One of our Skanska Costain STRABAG JV sites is the first to go diesel-free across the entire HS2 project.
Our Canterbury Road vent shaft site in South Kilburn has become HS2 Ltd’s first completely diesel-free construction site.
Earlier this year, HS2 Ltd announced that the project aims to be net-zero carbon from 2035, with the target of achieving its first diesel-free construction site in 2022, and all of its construction sites being diesel-free by 2029.
Innovations on the site include one of the UK’s first 160 tonne emissions-free fully electric crawler cranes; the use of biofuels (Hydrogenated Vegetable Oil) to power plant and machinery; an electric compressor; and access to mains power on a 100% renewable energy tariff.
The occasion was marked when HS2 Minister Andrew Stephenson visited the site (May 12).
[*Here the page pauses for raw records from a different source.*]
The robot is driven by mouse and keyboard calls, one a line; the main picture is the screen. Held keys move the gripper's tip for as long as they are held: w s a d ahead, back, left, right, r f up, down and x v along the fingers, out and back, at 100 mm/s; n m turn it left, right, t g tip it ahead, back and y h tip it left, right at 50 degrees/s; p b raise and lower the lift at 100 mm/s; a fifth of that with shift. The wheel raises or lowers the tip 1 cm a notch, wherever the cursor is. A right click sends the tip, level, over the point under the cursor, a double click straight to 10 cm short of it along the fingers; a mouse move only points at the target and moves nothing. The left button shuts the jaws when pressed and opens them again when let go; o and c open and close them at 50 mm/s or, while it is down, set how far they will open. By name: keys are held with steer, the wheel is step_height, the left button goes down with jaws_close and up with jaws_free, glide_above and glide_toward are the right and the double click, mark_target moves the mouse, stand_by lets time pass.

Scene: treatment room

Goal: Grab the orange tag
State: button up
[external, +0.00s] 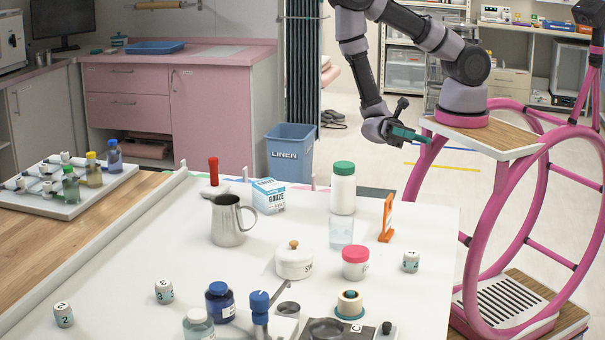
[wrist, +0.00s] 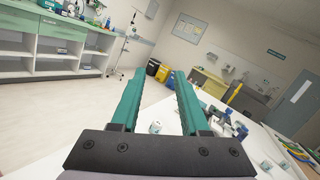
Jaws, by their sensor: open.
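My gripper (external: 412,135) is in the air behind and above the tag, past the table's far edge. In the wrist view my gripper (wrist: 157,80) shows two teal fingers wide apart with nothing between them. I cannot surely pick out the tag in the wrist view.
A pink-lidded jar (external: 356,263), a white sugar-type pot (external: 294,262) and a small numbered cup (external: 411,261) stand near the tag. A metal jug (external: 229,222) and gauze box (external: 268,195) are farther left. The table right of the tag is mostly clear.

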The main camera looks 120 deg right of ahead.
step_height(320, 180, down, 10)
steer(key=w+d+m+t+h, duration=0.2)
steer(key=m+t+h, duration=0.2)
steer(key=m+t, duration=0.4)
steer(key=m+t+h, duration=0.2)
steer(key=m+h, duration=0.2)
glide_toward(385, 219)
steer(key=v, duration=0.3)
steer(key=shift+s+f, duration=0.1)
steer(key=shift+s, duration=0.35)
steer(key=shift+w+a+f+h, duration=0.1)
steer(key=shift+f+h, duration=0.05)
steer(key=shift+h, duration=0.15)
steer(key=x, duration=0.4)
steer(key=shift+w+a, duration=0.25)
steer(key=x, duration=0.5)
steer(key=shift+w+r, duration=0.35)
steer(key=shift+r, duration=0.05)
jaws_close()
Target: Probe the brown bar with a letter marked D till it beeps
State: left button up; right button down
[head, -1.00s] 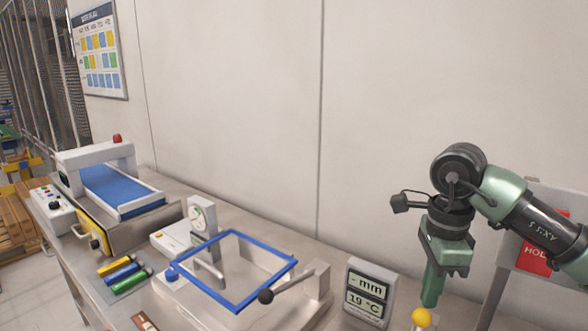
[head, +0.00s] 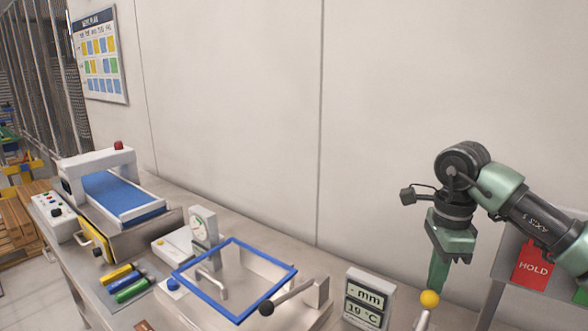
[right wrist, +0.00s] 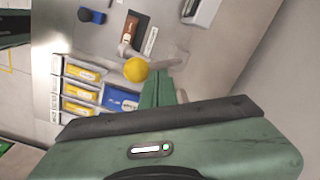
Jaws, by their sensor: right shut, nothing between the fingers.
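My right gripper (head: 436,286) points down, shut and empty, at the right of the head view. Its green fingers (right wrist: 165,88) also show in the right wrist view, beside a yellow ball (right wrist: 137,70). That ball (head: 429,298) tops a light rod in the head view, close by the fingertips; I cannot tell if they touch. A brown bar (right wrist: 131,26) with a pale mark lies on the surface in the right wrist view; its letter is not readable. A brown piece (head: 144,326) is cut off at the head view's bottom edge. My left gripper is not in view.
A display (head: 364,303) reading "- mm" and "19 °C" stands left of the gripper. A blue-framed clear guard (head: 236,315) and a dial gauge (head: 203,225) stand left of it. A red HOLD bin (head: 534,263) is at right. Yellow-fronted boxes (right wrist: 82,89) show in the wrist view.

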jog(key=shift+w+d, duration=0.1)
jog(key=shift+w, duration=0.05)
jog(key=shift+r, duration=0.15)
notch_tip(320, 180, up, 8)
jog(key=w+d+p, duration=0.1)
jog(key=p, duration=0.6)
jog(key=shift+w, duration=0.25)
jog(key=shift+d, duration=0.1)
He said: “HS2 is boosting transport across the UK, creating thousands of jobs and levelling up communities throughout the North and Midlands, all while leaving the environment better off than how we found it.
“This, the first of many diesel-free sites, is another example of how the country’s biggest infrastructure project not only delivers on its commitment to be net zero from 2035, but is a pioneer in leading the whole industry to cleaner, greener construction.”
The Skanska Costain STRABAG (SCS) JV is delivering the London Tunnels section of HS2. James Richardson, Managing Director of SCS said: “We’re thrilled that Canterbury Road vent shaft has become the first diesel-free site on the HS2 project. We’re working hard with our supply chain to introduce renewable energy, green hydrogen and sustainable biofuels to help us remove diesel entirely from our sites by 2023.”
Peter Miller, HS2’s Environment Director added: “We’re delighted to reach this key milestone in our Net Zero Carbon Plan. HS2 is playing a major role in the decarbonisation of the construction industry, collaborating with the industry and our supply chain to accelerate innovation in low-carbon technologies. Reducing emissions and improving air quality on HS2 construction sites is crucial for both the environment and surrounding communities.”